## RAW DATA
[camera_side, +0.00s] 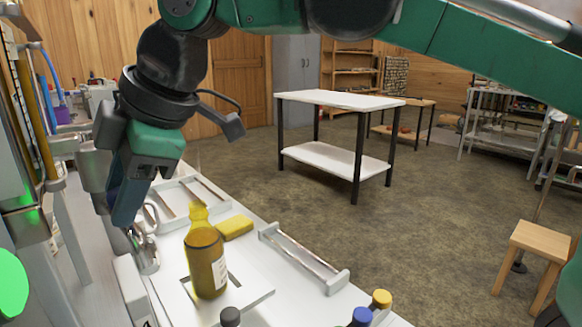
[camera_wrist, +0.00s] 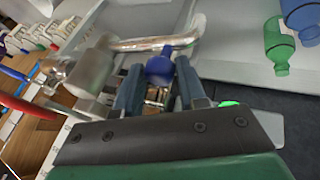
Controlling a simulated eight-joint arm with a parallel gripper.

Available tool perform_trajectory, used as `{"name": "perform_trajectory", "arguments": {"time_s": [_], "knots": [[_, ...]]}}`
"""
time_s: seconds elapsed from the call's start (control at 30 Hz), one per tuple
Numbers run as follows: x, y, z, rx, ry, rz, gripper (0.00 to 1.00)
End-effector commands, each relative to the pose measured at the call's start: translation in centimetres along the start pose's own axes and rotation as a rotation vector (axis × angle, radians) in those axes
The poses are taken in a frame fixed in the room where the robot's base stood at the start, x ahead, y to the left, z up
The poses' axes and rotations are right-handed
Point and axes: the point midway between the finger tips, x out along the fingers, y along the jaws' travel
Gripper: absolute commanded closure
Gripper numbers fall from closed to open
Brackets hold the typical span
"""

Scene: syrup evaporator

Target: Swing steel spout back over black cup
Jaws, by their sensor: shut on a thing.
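My gripper (camera_side: 126,218) points down over the left end of the white worktop in the side view. In the wrist view its two blue-grey fingers (camera_wrist: 159,82) are closed about a round blue knob (camera_wrist: 159,67). The knob sits against the bent, shiny steel spout (camera_wrist: 150,44), which runs across the picture above the fingers and joins a grey cylinder (camera_wrist: 90,68) at left. In the side view a curved steel piece (camera_side: 146,254) shows just under the gripper; I cannot tell for sure that it is the spout. I cannot make out a black cup in either view.
An amber bottle (camera_side: 206,262) stands on the worktop right of the gripper, with a yellow sponge (camera_side: 236,227) behind it. A rail-like holder (camera_side: 303,257) lies further right. Dark, blue and yellow caps show at the front edge. Tall machinery stands close at left.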

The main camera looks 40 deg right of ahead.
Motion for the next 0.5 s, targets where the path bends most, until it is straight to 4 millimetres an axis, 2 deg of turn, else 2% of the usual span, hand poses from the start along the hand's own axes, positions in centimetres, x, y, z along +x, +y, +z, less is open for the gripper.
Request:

## SET PROBLEM
Extract, from the material above, each line holding the word "ahead".

## FINAL RESULT
The poses are taken in a frame fixed in the room where the robot's base stood at the start, x ahead, y to the left, z up
The main camera looks 40 deg right of ahead.

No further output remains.